Janek Schaefer - National Portrait (Artist Multiple)
![]() |
|
Edition of 40 Artist Multiples - Appropriated TV remote control containing 24 hour (1000xMP3) album, on USB circuit board
Price includes shipping worldwide.
Our world is continually in transition. Technologies drift into obsolescence as others push to fill some potential consumer gap, and these in turn influence the way we process and occupy our media saturated environment. At midnight on December 1st 2009, Liverpool’s analog television signal was switched off to the five terrestrial TV stations, paving the way for a purely digital paradigm. It marked the end of an analogue era that began in 1936. There to capture and frame this cultural shift was sound artist Janek Schaefer.
The edition follows on from the original installation, which was commissioned as part of his retrospective at The Bluecoat, in Liverpool city centre. A condensed collection of 24 hours of found sound, forming a seething ocean of data from that final days broadcasting. Voiceovers, incidental music, current affairs reports, commercials, dead air, sports commentary, film dialogue and other broadcast detritus are reshaped into a comprehensive concrète collage. A sound portrait of a single day, that speaks for a lifetime.
Janek Schaefer writes
“The installation records the sound of the very last 24hrs of the 5 terrestrial TV channels as they were broadcast live across the city. This forms a sound portrait of a day in the life of Britain, and reveals how we define ourselves through our channel hopping mass media.
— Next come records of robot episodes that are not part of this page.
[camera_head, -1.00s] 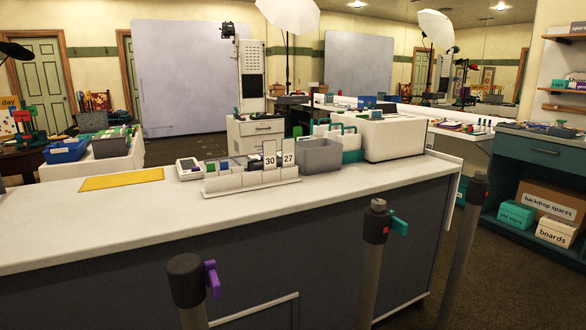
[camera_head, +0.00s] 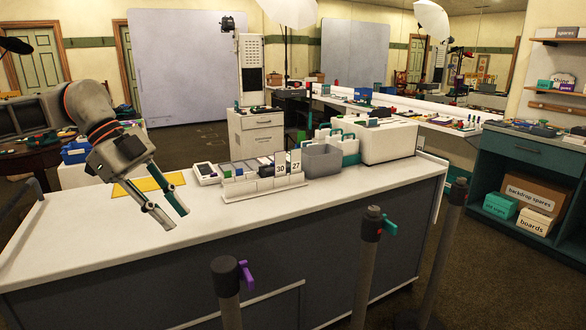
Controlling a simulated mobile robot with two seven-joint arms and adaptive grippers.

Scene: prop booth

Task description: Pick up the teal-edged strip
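I cannot make out a teal-edged strip for certain in the head view. A white slotted rack (camera_head: 262,186) on the white counter (camera_head: 230,232) holds several small cards, with number cards 30 (camera_head: 280,168) and 27 (camera_head: 295,163) at its right end. My left gripper (camera_head: 179,219) reaches in from the left, above the counter and left of the rack. Its two fingers are apart with nothing between them. It partly hides the yellow mat (camera_head: 145,184). My right gripper is not in view.
A small white device (camera_head: 205,173) stands behind the rack's left end. A grey bin (camera_head: 321,160), teal-handled carriers (camera_head: 347,148) and a white box (camera_head: 388,143) stand to the right. Posts with a purple clip (camera_head: 245,276) and a teal clip (camera_head: 390,228) stand before the counter.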

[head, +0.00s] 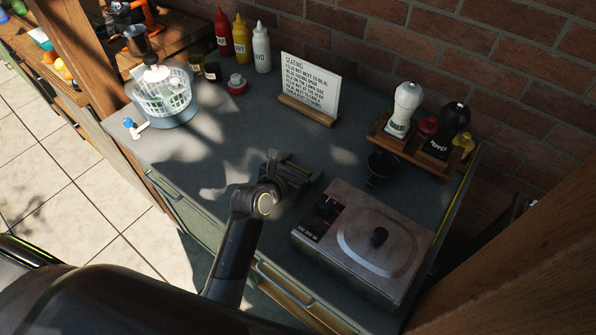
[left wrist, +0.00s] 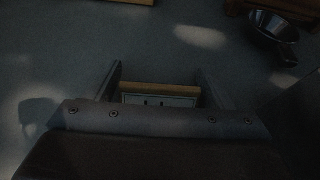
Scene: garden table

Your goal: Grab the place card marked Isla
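My left gripper (head: 290,170) is low over the grey counter, left of the steel cooker. In the left wrist view, its two fingers (left wrist: 160,75) are apart. A small pale card (left wrist: 160,100) with a wooden strip (left wrist: 158,87) along its edge lies between them, with narrow gaps at its ends. Dark marks show on the card, but I cannot read a name. In the head view this card is hidden by the gripper. No other place card is plain to see. My right gripper is not in view.
A seating sign (head: 311,85) stands on a wooden base at the back. The steel cooker (head: 365,240) and a small black pan (head: 382,167) are to the right, near a wooden rack (head: 412,152) with mills. A salad spinner (head: 163,97) stands at left. The counter's middle is clear.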

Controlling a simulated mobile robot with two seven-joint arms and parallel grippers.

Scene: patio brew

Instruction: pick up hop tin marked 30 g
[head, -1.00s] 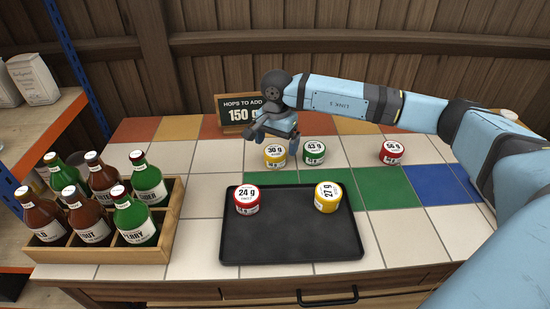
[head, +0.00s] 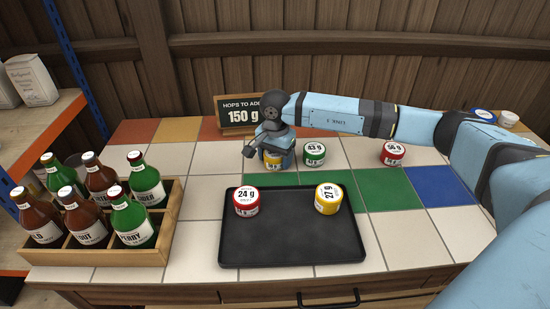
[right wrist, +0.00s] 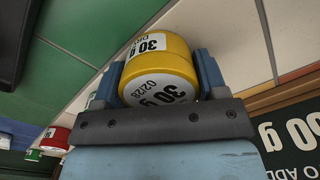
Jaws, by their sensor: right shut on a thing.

It celebrates the first generation of television history at the switching point between analogue and digital culture.
In the gallery five TV cabinets and the surrounding walls the are boldly painted with vertical test card stripes in red green blue black & white. The cabinets frame a collection of classic old TV sets with a black & white pulsing screen that is sound reactive. Each TV plays the audio of a whole days broadcast from one of the terrestrial channels. This is cut up into 1000 random length clips that are played back in shuffle mode, producing a varied series of sound bites. Across the five sets this produces a cascade of jump cut sound sentences ricocheting around the gallery. News bulletins blend with reality shows, as children’s TV collides with late night programming. An infinite remix of a portrait of the nation.

..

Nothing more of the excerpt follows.